*Excerpted records*.
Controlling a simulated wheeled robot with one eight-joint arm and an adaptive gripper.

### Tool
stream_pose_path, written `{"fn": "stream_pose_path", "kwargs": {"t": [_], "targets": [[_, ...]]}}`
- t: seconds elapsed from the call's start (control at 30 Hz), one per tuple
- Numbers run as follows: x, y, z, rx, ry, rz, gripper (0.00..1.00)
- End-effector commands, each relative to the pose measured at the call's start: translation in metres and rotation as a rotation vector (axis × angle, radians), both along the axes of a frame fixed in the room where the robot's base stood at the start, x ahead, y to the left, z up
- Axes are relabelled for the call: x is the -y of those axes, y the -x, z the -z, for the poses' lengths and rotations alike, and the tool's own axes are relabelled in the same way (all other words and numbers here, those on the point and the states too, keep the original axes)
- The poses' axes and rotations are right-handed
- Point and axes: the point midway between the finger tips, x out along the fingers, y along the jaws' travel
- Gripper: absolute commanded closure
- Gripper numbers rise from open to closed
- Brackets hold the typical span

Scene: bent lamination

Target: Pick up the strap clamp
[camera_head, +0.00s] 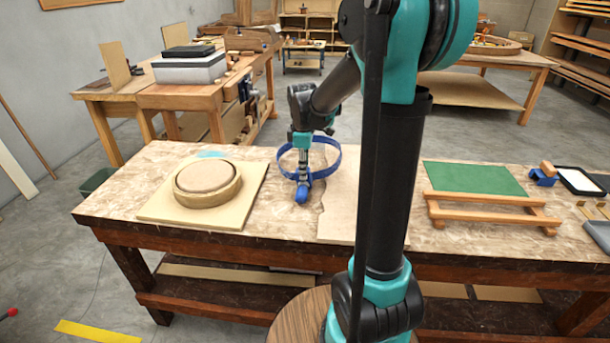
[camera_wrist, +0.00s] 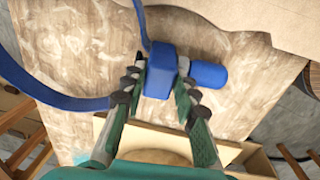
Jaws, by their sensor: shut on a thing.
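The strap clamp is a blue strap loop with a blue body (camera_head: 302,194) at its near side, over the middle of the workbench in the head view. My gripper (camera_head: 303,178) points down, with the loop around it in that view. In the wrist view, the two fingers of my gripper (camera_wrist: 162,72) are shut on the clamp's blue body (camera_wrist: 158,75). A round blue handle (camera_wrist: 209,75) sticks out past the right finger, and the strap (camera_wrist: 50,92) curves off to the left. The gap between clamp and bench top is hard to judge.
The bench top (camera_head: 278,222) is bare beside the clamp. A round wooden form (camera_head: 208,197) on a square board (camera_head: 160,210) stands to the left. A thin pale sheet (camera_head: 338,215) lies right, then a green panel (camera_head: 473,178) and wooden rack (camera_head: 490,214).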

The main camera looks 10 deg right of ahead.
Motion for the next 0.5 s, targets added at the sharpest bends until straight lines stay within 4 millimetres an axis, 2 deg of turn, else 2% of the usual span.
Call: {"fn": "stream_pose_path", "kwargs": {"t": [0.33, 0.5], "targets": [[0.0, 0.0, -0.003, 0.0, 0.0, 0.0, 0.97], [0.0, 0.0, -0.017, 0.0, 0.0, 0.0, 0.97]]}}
---
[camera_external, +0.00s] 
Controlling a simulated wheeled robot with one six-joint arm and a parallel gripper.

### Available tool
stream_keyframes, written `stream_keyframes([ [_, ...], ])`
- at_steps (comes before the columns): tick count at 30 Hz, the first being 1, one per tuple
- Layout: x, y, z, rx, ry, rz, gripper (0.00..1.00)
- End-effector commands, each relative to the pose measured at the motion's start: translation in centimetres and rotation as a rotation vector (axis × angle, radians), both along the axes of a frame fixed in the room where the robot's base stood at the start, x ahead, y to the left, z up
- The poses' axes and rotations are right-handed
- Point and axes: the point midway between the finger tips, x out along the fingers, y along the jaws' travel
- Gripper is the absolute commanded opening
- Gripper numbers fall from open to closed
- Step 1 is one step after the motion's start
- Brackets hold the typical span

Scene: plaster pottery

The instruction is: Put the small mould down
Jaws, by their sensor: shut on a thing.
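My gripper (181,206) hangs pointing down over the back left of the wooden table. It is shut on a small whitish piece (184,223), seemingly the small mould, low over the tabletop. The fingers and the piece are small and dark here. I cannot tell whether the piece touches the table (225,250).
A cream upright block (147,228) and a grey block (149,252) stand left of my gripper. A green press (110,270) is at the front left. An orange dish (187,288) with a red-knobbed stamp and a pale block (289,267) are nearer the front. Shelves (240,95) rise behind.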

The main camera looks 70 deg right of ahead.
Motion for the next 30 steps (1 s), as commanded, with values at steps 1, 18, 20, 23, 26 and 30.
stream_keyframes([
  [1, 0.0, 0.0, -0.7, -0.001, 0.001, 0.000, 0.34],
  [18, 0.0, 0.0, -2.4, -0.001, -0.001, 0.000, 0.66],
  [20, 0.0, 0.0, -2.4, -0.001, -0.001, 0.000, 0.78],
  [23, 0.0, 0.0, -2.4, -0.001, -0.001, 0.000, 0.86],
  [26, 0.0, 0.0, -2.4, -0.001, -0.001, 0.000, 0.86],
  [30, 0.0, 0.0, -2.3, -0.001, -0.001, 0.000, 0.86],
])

*Task instructions*.
Gather every line from the listing above in which the word "absolute" appears.

*Output for this task*.
- Gripper: absolute commanded closure
- Gripper is the absolute commanded opening

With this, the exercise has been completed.